As for the three tenors, Covent Garden has unquestionably found them - and boy can they sing. Rossini lets his Otello seduce, enchant and rave over the fearsome extreme of two-and-a-half octaves. Bruce Ford negotiates this terrifying range with consummate ease and minimal showiness... Juan Diego Florez is cast as Rodrigo... The tessitura is implacably high, the coloratura treacherous. Florez spins it out with a staggering perfection of tone. Octavio Arevalo's Iago completes the triumvirate. Hearing this trio in action is imperative.'

The Times

‘Even Rossini enthusiasts admit that not all the music in the earlier acts shows him at his best, though this aristocrat among composers was incapable of writing notes that were less than graceful and civilised in the broadest sense. But the good bits are very good indeed, with many a pointer to later operas - the Otello-Iago letter duet is Rigoletto's Vendetta in more than embryo - and the third act is top-drawer Rossini throughout. I would argue that his treatment of Desdemona's Willow Song is far more imaginative than Verdi's. So Rossini's Otello needs doing, occasionally, and I cannot imagine it being better done than it is by the Royal Opera. It has sensibly borrowed Pier Luigi Pizzi's handsome production from Pesaro: Renaissance sets and costumes, discreet "operatic" direction - this Rossini would not repay deconstruction. And given that the Naples company for whom Rossini wrote it in 1816 had more tenors on the roster than you could shake a stick at - you need five! - they have assembled a dream cast.

Bruce Ford has made the enigmatic title role his own.

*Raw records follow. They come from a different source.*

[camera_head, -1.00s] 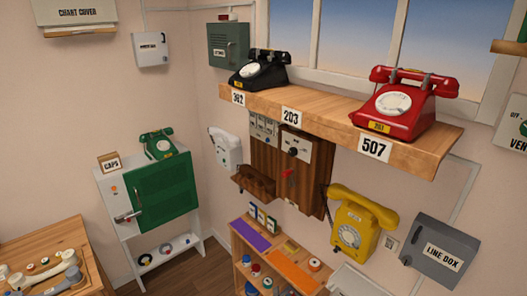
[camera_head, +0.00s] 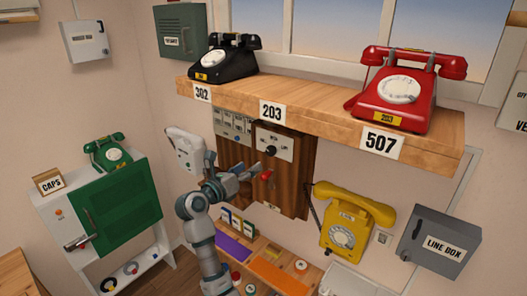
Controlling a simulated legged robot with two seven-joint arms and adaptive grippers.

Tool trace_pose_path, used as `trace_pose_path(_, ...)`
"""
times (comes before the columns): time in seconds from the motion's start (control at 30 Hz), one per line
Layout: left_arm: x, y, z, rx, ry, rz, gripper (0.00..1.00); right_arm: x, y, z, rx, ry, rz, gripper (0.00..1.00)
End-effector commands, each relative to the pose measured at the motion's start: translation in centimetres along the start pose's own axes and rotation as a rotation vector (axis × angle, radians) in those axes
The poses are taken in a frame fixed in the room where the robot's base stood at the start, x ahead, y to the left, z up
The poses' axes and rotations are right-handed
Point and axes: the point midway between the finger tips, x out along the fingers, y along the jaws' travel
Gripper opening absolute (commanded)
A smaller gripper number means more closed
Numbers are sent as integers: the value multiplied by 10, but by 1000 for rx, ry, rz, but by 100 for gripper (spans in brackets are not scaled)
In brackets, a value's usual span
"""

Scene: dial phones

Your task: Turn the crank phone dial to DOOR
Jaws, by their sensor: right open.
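The crank phone (camera_head: 296,180) is a brown wooden wall box under the shelf. Lettering around the knob is too small to read. My right gripper (camera_head: 257,172) is open and empty, its fingers pointing right. My arm covers the brown part at the lower left. My left gripper is not in view.
A wooden shelf (camera_head: 330,118) above bears a black phone (camera_head: 226,60) and a red phone (camera_head: 405,90). A yellow phone (camera_head: 350,222) and a grey line box (camera_head: 440,243) are at right. A low wooden shelf unit (camera_head: 268,250) stands below. A green cabinet (camera_head: 125,205) is left.

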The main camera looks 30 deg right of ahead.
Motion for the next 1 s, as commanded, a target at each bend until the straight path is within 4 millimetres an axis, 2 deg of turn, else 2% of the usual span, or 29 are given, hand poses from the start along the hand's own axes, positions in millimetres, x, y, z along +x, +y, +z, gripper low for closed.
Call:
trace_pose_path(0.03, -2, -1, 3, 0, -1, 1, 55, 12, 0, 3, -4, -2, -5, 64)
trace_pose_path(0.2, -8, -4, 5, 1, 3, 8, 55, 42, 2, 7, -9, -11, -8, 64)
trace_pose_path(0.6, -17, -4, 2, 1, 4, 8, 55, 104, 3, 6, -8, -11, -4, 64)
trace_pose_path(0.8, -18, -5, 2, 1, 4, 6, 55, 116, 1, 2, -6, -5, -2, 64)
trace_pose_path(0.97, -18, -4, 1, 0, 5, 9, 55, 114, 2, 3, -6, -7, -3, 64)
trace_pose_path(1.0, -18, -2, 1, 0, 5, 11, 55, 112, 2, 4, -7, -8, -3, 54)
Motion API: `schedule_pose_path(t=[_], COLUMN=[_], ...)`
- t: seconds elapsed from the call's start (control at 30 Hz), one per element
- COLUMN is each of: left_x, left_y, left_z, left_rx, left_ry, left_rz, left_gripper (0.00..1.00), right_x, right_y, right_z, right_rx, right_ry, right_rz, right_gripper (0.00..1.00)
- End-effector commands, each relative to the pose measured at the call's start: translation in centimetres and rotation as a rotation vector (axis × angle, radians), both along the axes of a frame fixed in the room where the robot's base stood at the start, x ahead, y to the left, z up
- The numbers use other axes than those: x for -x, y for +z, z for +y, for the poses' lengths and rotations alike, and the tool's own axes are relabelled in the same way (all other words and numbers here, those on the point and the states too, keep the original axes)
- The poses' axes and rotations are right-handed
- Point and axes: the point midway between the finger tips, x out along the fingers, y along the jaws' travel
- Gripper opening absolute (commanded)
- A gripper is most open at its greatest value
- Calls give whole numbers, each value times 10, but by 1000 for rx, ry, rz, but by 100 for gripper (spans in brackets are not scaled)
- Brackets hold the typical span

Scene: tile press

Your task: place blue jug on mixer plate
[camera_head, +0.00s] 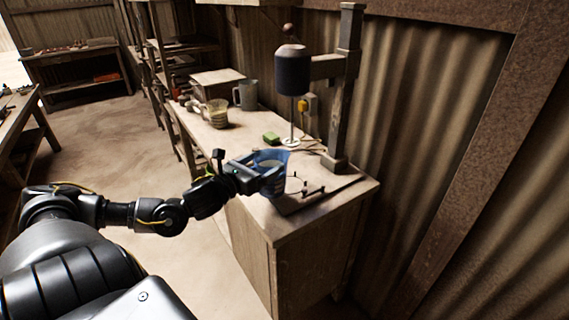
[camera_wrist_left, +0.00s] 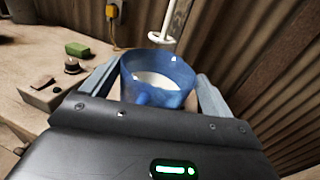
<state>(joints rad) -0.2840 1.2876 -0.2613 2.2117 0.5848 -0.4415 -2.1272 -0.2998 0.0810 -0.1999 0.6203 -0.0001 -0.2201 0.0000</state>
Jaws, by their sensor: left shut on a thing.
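The blue jug (camera_head: 273,178) is held upright by my left gripper (camera_head: 262,177) above the front end of the workbench. In the left wrist view the blue jug (camera_wrist_left: 158,78) sits between the two fingers and has white contents. The mixer is a dark cylinder (camera_head: 293,70) on a post, with a thin stirring rod (camera_head: 291,120) hanging from it. The rod's white ring (camera_wrist_left: 163,38) is just beyond the jug's rim. The mixer plate (camera_head: 318,192) is a dark flat base below the mixer, partly hidden by the jug. My right gripper is not in view.
A green block (camera_head: 271,138), a grey jug (camera_head: 246,94) and a yellowish jug (camera_head: 217,113) stand farther back on the bench (camera_head: 240,150). The mixer's upright post (camera_head: 345,90) and the corrugated wall (camera_head: 430,120) bound the right side.

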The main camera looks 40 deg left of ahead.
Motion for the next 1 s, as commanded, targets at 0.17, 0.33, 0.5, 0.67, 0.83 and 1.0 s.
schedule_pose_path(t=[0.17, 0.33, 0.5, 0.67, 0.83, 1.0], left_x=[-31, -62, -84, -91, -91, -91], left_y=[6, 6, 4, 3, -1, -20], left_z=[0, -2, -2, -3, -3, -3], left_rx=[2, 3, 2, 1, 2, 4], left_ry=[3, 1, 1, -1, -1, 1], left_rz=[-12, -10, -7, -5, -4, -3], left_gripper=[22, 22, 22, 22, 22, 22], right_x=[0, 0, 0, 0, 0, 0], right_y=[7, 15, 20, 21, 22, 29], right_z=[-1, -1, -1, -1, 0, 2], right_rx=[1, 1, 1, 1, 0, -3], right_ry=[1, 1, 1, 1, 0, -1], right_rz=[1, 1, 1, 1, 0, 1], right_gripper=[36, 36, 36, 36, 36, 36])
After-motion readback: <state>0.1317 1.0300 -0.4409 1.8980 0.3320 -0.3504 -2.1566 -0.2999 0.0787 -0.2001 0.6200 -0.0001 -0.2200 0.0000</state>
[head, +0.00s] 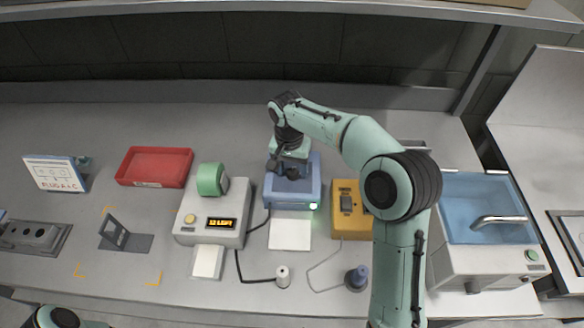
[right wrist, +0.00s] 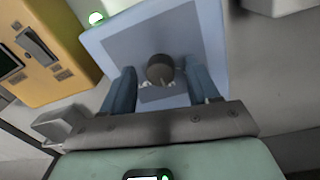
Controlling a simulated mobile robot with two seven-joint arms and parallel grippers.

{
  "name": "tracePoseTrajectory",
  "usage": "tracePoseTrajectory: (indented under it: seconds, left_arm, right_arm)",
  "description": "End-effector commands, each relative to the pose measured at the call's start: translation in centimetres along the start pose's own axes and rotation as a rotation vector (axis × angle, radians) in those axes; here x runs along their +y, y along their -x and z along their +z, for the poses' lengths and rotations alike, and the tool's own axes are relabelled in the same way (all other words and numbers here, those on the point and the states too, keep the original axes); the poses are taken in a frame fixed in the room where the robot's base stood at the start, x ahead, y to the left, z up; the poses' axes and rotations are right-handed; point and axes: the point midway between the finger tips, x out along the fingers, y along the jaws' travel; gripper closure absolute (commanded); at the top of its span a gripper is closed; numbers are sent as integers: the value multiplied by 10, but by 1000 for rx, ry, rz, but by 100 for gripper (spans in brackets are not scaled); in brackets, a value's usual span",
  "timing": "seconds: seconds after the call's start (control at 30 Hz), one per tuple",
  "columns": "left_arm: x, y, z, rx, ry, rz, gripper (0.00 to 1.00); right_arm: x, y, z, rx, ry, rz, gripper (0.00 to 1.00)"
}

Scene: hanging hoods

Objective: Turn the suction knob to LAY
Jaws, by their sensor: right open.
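The blue box (head: 313,178) stands in the middle of the bench, with a small green light at its front right corner. It also shows in the right wrist view (right wrist: 105,42). My right gripper (head: 289,172) is over the box and hides the knob in the head view. In the right wrist view its fingers are open, one on each side of the knob, with gaps to it.
A yellow box (head: 347,225) stands close right of the blue box. A beige device with a lit display (head: 221,223) stands left, with a green roll (head: 210,180). Cables and small plugs lie in front. A red tray (head: 155,168) and a blue basin (head: 470,205) are farther out.

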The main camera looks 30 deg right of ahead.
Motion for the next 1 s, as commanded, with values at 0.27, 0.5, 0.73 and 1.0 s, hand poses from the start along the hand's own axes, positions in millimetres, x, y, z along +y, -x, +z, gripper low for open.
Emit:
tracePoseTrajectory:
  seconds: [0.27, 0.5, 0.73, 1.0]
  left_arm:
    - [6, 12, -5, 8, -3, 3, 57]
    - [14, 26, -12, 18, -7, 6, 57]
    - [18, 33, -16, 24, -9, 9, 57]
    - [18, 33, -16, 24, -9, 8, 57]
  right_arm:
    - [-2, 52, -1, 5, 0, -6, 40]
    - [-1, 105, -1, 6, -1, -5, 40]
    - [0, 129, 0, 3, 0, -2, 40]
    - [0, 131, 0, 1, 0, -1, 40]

It is enigmatic in that it almost sounds as if you need a baritone (it goes very low), but one who can fling off top Cs as well. All this Ford can do with ease, and he was in exceptionally warm, strong voice on Monday. Rodrigo is a more conventional Rossini tenor role - ie, high and florid - and Ford's Pesaro colleague Juan Diego Flórez was simply sensational, every note in even the most intricate piece of coloratura knitting securely voiced. These two hurling defiance and top notes at each other is the stuff of which opera is made, or used to be. Mariella Devia is an impeccable stylist and technician with a most beautiful voice: her Desdemona was one long, limpid stream of vocal delight. And so on: the tenor Octavio Arévalo turned Iago into a major role through sheer gumption and a bass of Alastair Miles's stature was engaged for the small role of Desdemona's father: he was superb. Timothy Robinson sang the Gondolier's offstage song with Rossinian grace. The wise, unobtrusive conductor Gianluigi Gelmetti gave his singers every support while granting the score its full dramatic weight. A great evening.'
Rossini’s Matilde di Shabran

Evening Standard

‘The sexual psychology of Rossini’s Matilde di Shabran is not complicated. “Women should be banned,” proclaims the tyrant-hero at the start. “Women are born to conquer and to reign,” concludes his fiery eponymous lover at the finale. Take your pick. Neither would stand up in a court of law. The journey towards that end is long, complicated and, as always with Rossini, saved by the most rewarding ensembles and glittering aural pyrotechnics ever detonated by the human voice. When the star is Juan Diego Florez, for whom Italian bel canto is life’s elixir, we are sure of a treat. His Matilde, Polish soprano Aleksandra Kurzak, was if anything yet more outstanding. She floated, sparkled and spat her ferocious ornamented passages. Top notes shot out like flick-knives. You wouldn’t want to meet her coloratura on a dark night.’

The Sunday Times

‘Four years ago in Pesaro, Matilde di Shabran was a dazzling discovery for me. I raved almost unreservedly about the musical performance and praised Mario Martone’s production for balancing the comic and serious elements of the piece. Florez’s technical bravura remains staggering. To my surprise, he wasn’t the star of the show. That accolade goes to the ever-improving Polish soprano Aleksandra Kurzak, who had the audience eating out of her hand with her pearly coloratura and coquettish charm. Her show-off final aria matches that of La Cenerentola in its brilliance, and she rightly brought the house down. Carlo Rizzi kept Rossini’s inventive and vivacious score on the boil... The work is a musical treasure-trove, and Kurzak is a dazzling new star.’